Wednesday, August 30, 2006

Bicycle Agonistes

Last week, you read about why Jacob got a new bike. This week may be about why I got a different new bike. In returning from school Monday, I noticed that one of the pedals felt funny. After a short distance, it felt really funny, and I stopped to look at it. It was loose. Actually, it wasn't the pedal that was loose, but rather the little arm that the pedal is connected to. That arm (I believe bike people call it a crank) was itself coming loose from the drivetrain. I tried to tighten it up, but fingers are not really adequate to that kind of job. Still, it was just loose, I tried pulling on it and it didn't come off, so I figured I could make it home.

I got about 100 yards before it fell off.

I managed to gather everything up and tried to put it back on enough to get home. It fell off again (50 yards later), and this time the flange bolt that is supposed to hold the thing on managed to go missing.
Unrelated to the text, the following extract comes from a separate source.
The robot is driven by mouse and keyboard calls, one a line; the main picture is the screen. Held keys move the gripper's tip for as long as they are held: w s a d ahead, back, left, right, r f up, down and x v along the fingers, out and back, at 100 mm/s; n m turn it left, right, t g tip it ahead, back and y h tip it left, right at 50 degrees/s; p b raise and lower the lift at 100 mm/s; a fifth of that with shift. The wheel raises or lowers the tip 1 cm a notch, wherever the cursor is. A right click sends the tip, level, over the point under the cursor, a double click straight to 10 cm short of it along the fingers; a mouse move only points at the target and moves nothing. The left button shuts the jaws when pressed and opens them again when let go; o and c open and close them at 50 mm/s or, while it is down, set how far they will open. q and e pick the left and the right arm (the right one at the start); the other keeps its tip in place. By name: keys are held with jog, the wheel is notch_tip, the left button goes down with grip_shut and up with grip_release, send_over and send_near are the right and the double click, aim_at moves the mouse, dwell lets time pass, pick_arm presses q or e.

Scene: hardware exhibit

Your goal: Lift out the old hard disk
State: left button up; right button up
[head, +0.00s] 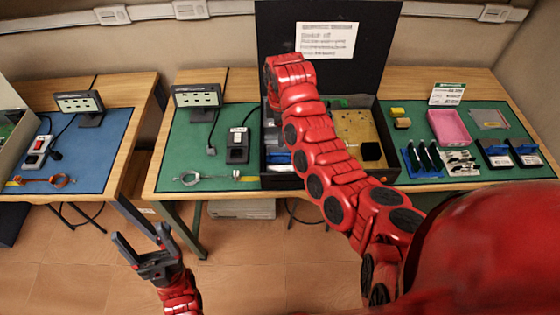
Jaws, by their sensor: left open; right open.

So I pushed it on home, muttering dark (and deeply unfair) imprecations about Trish, who had the idea about bike riding to school in the first place. Fortunately, I had passed through that phase before getting back.

I went to Lowes in search of the proper flange bolt. I found one that seemed right, but the fit was a bit funny. I was afraid to force the thing, and it was also looking like a special tool might be needed to do the job properly. So my attempt at self-repair was stymied.

The bike is maybe 2-3 weeks from the store. So I could return it. But we got it at a Toys R Us (spare me, oh bike experts. We didn't know if this idea was going to pan out the way it did), and the nearest one is a ways off. It was worth it to me to try a nearby bike repair place, if it would save time. But I wanted to avoid the place I went to a couple of weeks ago, mostly out of embarrassment. Would they recognize me as the guy who chose not to repair his son's bike, but never showed up to buy a replacement bike there? So I tried another place, only a block or two away (living on a street that is a major bike thoroughfare has some advantages). The guy took one look and said in a friendly, indeed, almost apologetic way, that he couldn't help me with that bike. The guys down the street might, though.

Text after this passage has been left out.